Inflation in China rose 0.5% in July, matching the annual rate which was above market expectations of 0.3%.
China’s unemployment rate was flat at 5.0% in June, matching forecasts.
Composite PMI came in at 51.2 in July with services activity rising more than expected but dragged down by a fall in factory activity for the first time since October 2023.
Annual retail sales rose 2% in June, well short of the anticipated 3.3% and below the 3.7% gain in June.
Japan
The Bank of Japan raised its cash rate from 0.10% to 0.25%, just four months after lifting it out of negative territory, and taking another step towards normalising its monetary policy.
Annual inflation held steady at 2.8% in June, in line with market forecasts, whilst core inflation rose to 2.6% in the same period. PPI increased to 2.9% in June, from 2.6% in May and meeting market estimates. Retail sales increased 0.6% in June, above market expectations of a 0.4% increase with annual sales growing 3.7%, also exceeding forecasts.
Consumer confidence increased to 36.7 in July, beating expectations of 36.5, as sentiment improved for most components.

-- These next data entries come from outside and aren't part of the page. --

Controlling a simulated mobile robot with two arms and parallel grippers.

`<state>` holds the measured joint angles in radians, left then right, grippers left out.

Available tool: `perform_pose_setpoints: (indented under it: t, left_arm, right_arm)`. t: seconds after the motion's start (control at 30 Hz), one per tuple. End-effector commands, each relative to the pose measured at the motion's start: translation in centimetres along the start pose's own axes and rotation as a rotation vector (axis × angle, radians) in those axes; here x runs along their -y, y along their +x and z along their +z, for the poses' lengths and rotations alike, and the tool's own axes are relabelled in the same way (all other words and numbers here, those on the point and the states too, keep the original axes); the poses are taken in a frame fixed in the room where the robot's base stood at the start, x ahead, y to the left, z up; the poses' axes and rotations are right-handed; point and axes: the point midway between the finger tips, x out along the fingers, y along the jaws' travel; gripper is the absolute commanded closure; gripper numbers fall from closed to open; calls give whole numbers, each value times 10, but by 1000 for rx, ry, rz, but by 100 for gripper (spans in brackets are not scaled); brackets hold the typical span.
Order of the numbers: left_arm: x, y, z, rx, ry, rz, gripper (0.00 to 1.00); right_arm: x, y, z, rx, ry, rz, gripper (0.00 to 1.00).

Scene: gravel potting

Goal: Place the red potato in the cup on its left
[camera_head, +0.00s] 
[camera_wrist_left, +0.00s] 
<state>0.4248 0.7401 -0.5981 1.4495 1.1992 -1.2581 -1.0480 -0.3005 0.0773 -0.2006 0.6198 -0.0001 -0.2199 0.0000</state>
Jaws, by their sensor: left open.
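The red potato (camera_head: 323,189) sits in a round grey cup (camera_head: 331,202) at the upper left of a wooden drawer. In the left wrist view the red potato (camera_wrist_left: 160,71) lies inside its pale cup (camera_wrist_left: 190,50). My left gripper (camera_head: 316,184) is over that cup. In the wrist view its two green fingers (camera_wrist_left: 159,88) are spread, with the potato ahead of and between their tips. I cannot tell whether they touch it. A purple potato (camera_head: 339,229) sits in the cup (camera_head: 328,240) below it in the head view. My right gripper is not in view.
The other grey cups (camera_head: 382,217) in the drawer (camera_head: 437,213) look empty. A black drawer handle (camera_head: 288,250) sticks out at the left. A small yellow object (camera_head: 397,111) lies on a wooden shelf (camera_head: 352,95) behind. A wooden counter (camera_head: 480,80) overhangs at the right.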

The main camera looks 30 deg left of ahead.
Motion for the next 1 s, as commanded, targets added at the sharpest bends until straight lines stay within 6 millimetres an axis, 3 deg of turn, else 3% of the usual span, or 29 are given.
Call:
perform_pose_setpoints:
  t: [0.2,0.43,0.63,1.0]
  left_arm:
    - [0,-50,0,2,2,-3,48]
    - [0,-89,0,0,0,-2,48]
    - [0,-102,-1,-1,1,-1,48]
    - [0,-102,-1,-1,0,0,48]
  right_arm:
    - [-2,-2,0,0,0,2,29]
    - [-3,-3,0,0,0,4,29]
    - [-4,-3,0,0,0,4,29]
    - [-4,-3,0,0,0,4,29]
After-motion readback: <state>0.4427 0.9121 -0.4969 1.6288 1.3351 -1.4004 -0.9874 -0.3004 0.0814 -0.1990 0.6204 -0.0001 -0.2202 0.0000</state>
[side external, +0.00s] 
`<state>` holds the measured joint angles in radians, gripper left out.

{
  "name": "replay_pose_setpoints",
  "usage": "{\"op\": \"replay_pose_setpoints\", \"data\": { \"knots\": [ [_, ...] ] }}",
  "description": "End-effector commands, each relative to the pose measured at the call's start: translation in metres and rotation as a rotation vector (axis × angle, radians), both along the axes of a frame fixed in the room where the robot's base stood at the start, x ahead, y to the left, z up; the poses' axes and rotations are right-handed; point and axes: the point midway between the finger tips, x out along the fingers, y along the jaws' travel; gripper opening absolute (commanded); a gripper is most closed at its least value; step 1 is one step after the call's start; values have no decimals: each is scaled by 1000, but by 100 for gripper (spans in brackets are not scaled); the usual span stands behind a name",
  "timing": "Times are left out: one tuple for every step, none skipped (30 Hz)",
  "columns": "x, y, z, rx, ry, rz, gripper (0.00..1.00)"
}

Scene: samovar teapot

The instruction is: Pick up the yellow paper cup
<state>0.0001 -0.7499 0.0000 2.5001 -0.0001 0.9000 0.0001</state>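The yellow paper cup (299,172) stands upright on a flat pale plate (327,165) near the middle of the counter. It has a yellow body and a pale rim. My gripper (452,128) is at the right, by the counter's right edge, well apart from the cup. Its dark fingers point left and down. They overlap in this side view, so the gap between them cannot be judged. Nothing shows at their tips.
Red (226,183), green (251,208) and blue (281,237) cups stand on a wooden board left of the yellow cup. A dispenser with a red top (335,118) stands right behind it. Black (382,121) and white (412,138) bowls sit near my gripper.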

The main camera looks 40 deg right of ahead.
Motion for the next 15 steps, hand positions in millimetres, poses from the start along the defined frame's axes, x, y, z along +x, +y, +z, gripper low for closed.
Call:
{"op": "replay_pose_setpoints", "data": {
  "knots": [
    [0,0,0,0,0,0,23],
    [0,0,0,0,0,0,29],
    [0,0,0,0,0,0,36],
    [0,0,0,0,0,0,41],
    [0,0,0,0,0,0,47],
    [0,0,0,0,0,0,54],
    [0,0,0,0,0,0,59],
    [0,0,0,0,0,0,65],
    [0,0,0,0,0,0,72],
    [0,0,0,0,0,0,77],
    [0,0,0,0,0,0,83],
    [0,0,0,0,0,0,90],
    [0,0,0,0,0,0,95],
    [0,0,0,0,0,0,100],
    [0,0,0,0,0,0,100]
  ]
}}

Composite PMI jumped to 52.5 in July largely due to the solid expansion of services activity while manufacturing activity unexpectedly fell.
Currencies
The Australian dollar (AUD) depreciated in July, closing 3% lower in trade-weighted terms to 61.4, depreciating against all four referenced currencies in this update.
The AUD saw its first monthly decline against the USD since April, despite earlier gains from solid Australian economic data and USD weakness. Market sentiment worsened in late July, leading to a sell-off, particularly after Australian CPI aligned with RBA forecasts, diminishing near-term rate hike prospects. The Japanese Yen (JPY) was the strongest in July, rebounding swiftly from its lowest level against the AUD since 1990, reached earlier in the month.
Relative to the AUD, the JPY led in August, appreciating by 8.4%. Conversely, the USD was the laggard of the month, albeit appreciating in relative terms by 2.1% against the AUD. Year-on-year, the AUD remains behind the Pound Sterling (GBP), Euro (EUR), and USD by -2.7%, -1.1%, and -2.9%, respectively, while ahead of the JPY by 0.2%.